Each line below is to be written out in full, exactly as shown.

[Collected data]
_ _ _ _ _ _ _

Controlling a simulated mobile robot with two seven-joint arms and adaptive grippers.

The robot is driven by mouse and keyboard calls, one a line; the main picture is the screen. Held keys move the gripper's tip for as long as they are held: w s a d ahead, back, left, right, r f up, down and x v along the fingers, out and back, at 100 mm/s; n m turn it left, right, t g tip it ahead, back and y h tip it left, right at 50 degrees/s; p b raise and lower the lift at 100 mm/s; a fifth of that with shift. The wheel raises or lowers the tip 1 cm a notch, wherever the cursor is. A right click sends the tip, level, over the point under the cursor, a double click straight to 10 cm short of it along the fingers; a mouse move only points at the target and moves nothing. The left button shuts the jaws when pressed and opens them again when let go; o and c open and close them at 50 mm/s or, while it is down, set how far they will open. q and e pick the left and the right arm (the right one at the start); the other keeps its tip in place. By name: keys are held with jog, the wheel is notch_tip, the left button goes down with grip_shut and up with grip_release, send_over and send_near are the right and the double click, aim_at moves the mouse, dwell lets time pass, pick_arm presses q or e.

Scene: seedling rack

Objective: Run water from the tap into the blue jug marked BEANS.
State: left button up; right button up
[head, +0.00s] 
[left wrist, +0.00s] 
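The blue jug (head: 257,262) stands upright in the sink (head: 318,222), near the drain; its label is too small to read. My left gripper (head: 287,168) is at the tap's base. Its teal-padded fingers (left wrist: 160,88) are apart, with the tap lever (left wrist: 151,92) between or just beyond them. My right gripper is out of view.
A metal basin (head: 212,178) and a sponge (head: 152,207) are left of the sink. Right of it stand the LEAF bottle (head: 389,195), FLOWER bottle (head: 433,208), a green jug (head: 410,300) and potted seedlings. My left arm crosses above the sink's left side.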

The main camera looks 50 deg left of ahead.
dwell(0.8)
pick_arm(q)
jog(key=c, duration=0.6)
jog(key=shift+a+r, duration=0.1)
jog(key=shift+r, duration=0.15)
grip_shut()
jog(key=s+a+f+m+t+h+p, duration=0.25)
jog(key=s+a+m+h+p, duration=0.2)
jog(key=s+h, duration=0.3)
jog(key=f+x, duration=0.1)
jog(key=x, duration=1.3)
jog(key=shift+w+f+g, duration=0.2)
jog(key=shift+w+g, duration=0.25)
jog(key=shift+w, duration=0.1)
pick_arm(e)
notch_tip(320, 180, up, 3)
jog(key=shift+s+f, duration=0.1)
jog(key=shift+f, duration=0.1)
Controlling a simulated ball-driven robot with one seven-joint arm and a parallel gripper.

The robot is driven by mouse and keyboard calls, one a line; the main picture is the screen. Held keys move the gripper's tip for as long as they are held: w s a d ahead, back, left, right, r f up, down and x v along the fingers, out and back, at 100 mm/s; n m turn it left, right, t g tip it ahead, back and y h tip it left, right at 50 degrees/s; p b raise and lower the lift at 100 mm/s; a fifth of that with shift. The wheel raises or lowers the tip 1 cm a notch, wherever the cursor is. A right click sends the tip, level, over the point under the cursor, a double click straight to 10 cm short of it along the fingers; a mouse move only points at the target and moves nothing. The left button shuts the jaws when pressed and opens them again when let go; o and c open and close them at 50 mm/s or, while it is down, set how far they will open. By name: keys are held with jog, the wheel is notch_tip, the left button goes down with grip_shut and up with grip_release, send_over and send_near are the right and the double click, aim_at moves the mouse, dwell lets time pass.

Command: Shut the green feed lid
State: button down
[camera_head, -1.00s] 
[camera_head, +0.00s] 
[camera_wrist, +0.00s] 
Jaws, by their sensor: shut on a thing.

_ _ _ _ _ _ _

**CORRECT RESULT**:
Controlling a simulated mobile robot with two seven-joint arms and adaptive grippers.

The robot is driven by mouse and keyboard calls, one a line; the main picture is the screen. Held keys move the gripper's tip for as long as they are held: w s a d ahead, back, left, right, r f up, down and x v along the fingers, out and back, at 100 mm/s; n m turn it left, right, t g tip it ahead, back and y h tip it left, right at 50 degrees/s; p b raise and lower the lift at 100 mm/s; a fifth of that with shift. The wheel raises or lowers the tip 1 cm a notch, wherever the cursor is. A right click sends the tip, level, over the point under the cursor, a double click straight to 10 cm short of it along the fingers; a mouse move only points at the target and moves nothing. The left button shuts the jaws when pressed and opens them again when let go; o and c open and close them at 50 mm/s or, while it is down, set how far they will open. q and e pick the left and the right arm (the right one at the start); the other keeps its tip in place. By name: keys are held with jog, the wheel is notch_tip, the left button goes down with grip_shut and up with grip_release, send_over and send_near are the right and the double click, aim_at moves the mouse, dwell lets time pass, pick_arm presses q or e.

Scene: seedling rack

Objective: Run water from the tap into the blue jug marked BEANS.
State: left button up; right button up
[head, +0.00s] 
[left wrist, +0.00s] 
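The blue jug (head: 257,262) stands upright in the sink (head: 318,222), near the drain; its label is too small to read. My left gripper (head: 287,168) is at the tap's base. Its teal-padded fingers (left wrist: 160,88) are apart, with the tap lever (left wrist: 151,92) between or just beyond them. My right gripper is out of view.
A metal basin (head: 212,178) and a sponge (head: 152,207) are left of the sink. Right of it stand the LEAF bottle (head: 389,195), FLOWER bottle (head: 433,208), a green jug (head: 410,300) and potted seedlings. My left arm crosses above the sink's left side.

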The main camera looks 50 deg left of ahead.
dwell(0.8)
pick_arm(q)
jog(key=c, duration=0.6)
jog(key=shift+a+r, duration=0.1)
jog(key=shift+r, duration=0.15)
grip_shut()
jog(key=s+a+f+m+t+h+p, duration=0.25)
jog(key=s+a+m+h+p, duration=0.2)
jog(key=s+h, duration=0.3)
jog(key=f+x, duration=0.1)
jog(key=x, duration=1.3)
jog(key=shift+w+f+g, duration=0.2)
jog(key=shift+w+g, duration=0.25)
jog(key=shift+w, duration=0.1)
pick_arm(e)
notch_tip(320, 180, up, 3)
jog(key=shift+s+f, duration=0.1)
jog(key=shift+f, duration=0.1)
Controlling a simulated ball-driven robot with one seven-joint arm and a parallel gripper.

The robot is driven by mouse and keyboard calls, one a line; the main picture is the screen. Held keys move the gripper's tip for as long as they are held: w s a d ahead, back, left, right, r f up, down and x v along the fingers, out and back, at 100 mm/s; n m turn it left, right, t g tip it ahead, back and y h tip it left, right at 50 degrees/s; p b raise and lower the lift at 100 mm/s; a fifth of that with shift. The wheel raises or lowers the tip 1 cm a notch, wherever the cursor is. A right click sends the tip, level, over the point under the cursor, a double click straight to 10 cm short of it along the fingers; a mouse move only points at the target and moves nothing. The left button shuts the jaws when pressed and opens them again when let go; o and c open and close them at 50 mm/s or, while it is down, set how far they will open. By name: keys are held with jog, the wheel is notch_tip, the left button goes down with grip_shut and up with grip_release, send_over and send_near are the right and the double click, aim_at moves the mouse, dwell lets time pass.

Command: Shut the green feed lid
State: button down
[camera_head, -1.00s] 
[camera_head, +0.00s] 
[camera_wrist, +0.00s] 
Jaws, by their sensor: shut on a thing.

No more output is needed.